● **Your objective**: Wherever a line in the data below holds "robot", copy that line.

● **Collected data**:
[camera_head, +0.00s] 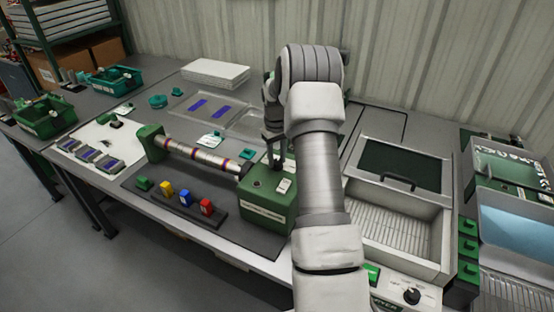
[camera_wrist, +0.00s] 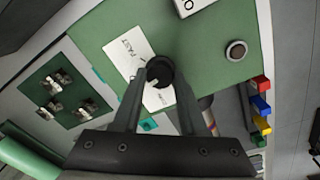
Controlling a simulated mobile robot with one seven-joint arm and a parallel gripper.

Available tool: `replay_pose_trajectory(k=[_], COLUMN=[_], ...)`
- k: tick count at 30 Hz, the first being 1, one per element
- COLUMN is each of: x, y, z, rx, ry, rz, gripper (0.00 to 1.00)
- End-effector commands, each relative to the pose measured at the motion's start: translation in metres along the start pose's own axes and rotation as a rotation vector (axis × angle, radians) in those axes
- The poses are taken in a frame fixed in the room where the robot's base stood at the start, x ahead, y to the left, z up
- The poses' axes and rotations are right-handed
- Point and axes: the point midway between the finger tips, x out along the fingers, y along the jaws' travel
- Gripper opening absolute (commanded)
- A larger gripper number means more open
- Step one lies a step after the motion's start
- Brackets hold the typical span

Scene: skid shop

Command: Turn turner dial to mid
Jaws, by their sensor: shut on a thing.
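The turner is a green box (camera_head: 268,205) at the table's front edge, with a roller shaft running left to a green end post. Its dial is a small round black knob (camera_wrist: 160,70) on a white label (camera_wrist: 130,60) where the word FAST can be read. My gripper (camera_wrist: 160,76) is over the box with one finger on each side of the knob, shut on it. In the head view, my gripper (camera_head: 274,146) is above the box's back part, and the dial is hidden. The knob's exact pointing is too small to tell.
A striped roller shaft (camera_head: 200,153) spans from the box to the left post (camera_head: 149,142). Yellow, blue and red blocks (camera_head: 186,198) stand in front of it. A metal basin (camera_head: 395,225) with a dark lid is to the right of my arm.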

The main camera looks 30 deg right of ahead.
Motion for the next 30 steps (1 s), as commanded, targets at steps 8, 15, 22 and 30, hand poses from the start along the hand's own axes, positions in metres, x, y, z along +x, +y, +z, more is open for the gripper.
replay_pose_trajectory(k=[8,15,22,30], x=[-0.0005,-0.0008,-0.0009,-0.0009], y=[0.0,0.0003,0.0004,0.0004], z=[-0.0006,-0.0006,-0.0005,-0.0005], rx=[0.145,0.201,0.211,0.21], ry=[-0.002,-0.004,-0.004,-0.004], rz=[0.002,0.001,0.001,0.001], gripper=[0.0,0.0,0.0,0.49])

● **Exercise response**:
Controlling a simulated mobile robot with one seven-joint arm and a parallel gripper.
- The poses are taken in a frame fixed in the room where the robot's base stood at the start, x ahead, y to the left, z up

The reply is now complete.